O zaman da yazmıştım. Kuşkusuz böyle bir anlayıştaki bir futbol takımının çok büyük olması beklenemez. Başarı yakalama şansı da çok iyi kuşaklar yakalamasına bağlı. Athletic’de şimdilerde böyle yetenekli isimleri bir araya getirmiş durumda. Fernando Llorente, Javi Martinez, Iker Muniain, Ander Herrera gibi yıldızların yanı sıra; Amorebieta, Irola, Iraizoz, San Jose, Susaeta gibi kaliteli isimlerle perçinleşen kadro bugün İspanya’nın en iyi futbol oynayan kadrolarından biri haline geldi. La Liga’da ilk dördü zorlayan, Avrupa liginde yoluna devam eden ve Kral Kupasında finalist olma hazırlığındaki bu ekip tam anlamıyla alkışı hak ediyor.

Dikkatli okuyucuların gözün kaçmadığını düşündüğüm bir noktaya da değinmek istiyorum.
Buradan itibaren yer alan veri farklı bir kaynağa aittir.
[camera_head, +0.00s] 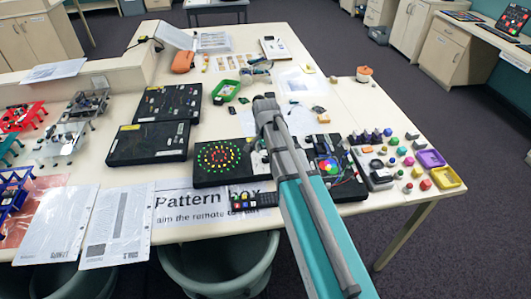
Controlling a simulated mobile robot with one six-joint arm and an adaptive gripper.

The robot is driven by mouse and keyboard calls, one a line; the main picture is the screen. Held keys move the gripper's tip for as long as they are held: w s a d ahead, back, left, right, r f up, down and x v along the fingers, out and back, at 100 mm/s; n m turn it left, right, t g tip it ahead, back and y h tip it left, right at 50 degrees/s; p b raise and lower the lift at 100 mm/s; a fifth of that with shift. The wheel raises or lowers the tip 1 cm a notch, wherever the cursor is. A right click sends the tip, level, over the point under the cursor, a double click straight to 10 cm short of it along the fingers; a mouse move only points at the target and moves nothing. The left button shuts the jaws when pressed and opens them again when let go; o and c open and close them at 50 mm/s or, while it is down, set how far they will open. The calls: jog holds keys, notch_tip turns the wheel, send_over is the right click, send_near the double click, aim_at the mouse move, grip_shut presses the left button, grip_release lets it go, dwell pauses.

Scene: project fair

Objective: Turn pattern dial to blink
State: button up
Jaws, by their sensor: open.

Evet bu Bask takımında sadece futbolcular Basklı olmak zorunda. Bu nedenle geçmişte Fransız Luis Fernandes, Alman Heynckes, İspanyol Caparros ve birçok farklı ülkeden çalıştırıcıları olmuş, ancak Basklı olmayanlara futbol takımında yer vermememe geleneklerini bozmamışlar.

Athletic’in yine diğer İspanyol kulüplerinden; Barcelona, Real Madrid ve Osasuna’yla birlikte bir başka farklılığı daha bulunuyor. Dernek statüsünde yönetilen dört İspanyol kulübü var ve Athletic’de dahil olmak üzere bu takımların herhangi bir sahipleri yok ve kulüp başkanları seçimler sonucunda belirleniyor.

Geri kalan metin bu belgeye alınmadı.